Tangkapan layar dari instagram BEM Unsoed terkait pelecehan seksual di Universitas Jenderal Soedirman, Purwokerto, Banyumas, Jawa Tengah.
Peneliti senior Pusat Studi Hak Asasi Manusia Universitas Surabaya Dian Noeswantari mengatakan, akan kian banyak kasus kekerasan bahkan kejahatan seksual di kampus terungkap ke permukaan. Situasi itu akan terjadi jika semakin banyak korban mengungkap serta mendapat jaminan kerahasiaan dan perlindungan keselamatan.

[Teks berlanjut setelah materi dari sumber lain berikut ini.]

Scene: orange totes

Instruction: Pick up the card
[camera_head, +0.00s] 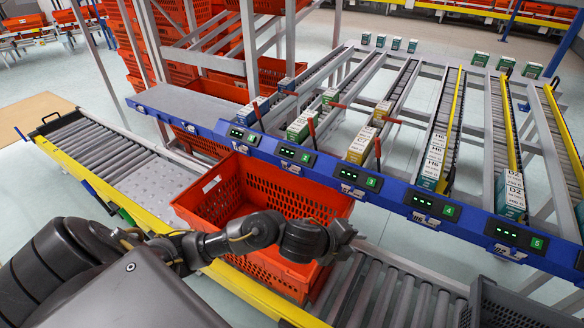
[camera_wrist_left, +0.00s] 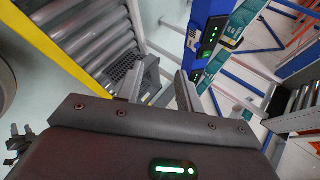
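I cannot single out one card. Small card-like boxes stand at the front ends of the rack lanes: a blue-and-white one (camera_head: 252,110), a green-and-white one (camera_head: 302,126), a yellow-and-white one (camera_head: 362,145), a blue-and-white one marked H6 (camera_head: 432,162) and a teal-and-white one marked D2 (camera_head: 511,195). My left gripper (camera_head: 342,240) is over the right side of the orange tote, apart from these boxes. In the left wrist view its two fingers (camera_wrist_left: 160,76) stand apart with nothing between them. My right gripper is not in view.
An orange tote (camera_head: 215,192) sits on the roller conveyor (camera_head: 385,290). The blue rack beam (camera_head: 375,185) with lit displays runs behind it. Red levers (camera_head: 311,132) stick up by some lanes. A dark grey crate (camera_head: 505,308) is at the lower right; it also shows in the wrist view (camera_wrist_left: 150,78).

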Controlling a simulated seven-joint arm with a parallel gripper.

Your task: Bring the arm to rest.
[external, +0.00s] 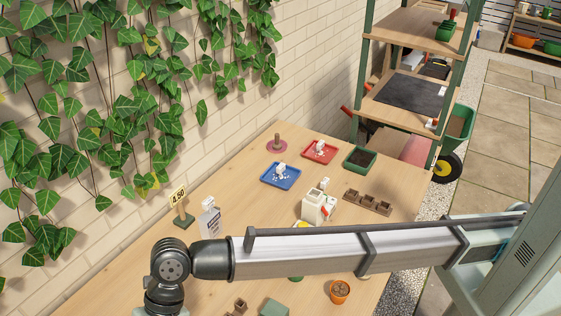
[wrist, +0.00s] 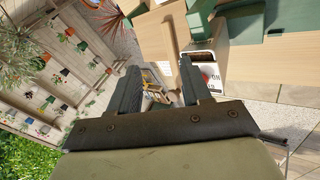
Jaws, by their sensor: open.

Menurut Dian, kekerasan seksual di kampus bisa dibilang hampir selalu terkait dengan relasi kekuasaan. Korban mayoritas mahasiswi atau mahasiswa dengan pelaku dosen, tenaga pendidik, atau pejabat birokrasi kampus. Korban lainnya, dosen yunior dengan pelaku lebih senior.
”Relasi kuasa dalam kasus kekerasan seksual begitu kuat,” kata Dian. Misalnya, dosen memanfaatkan kekuasaan dalam menentukan nilai akademik atau tugas-tugas untuk tindak kekerasan seksual terhadap mahasiswa atau mahasiswi.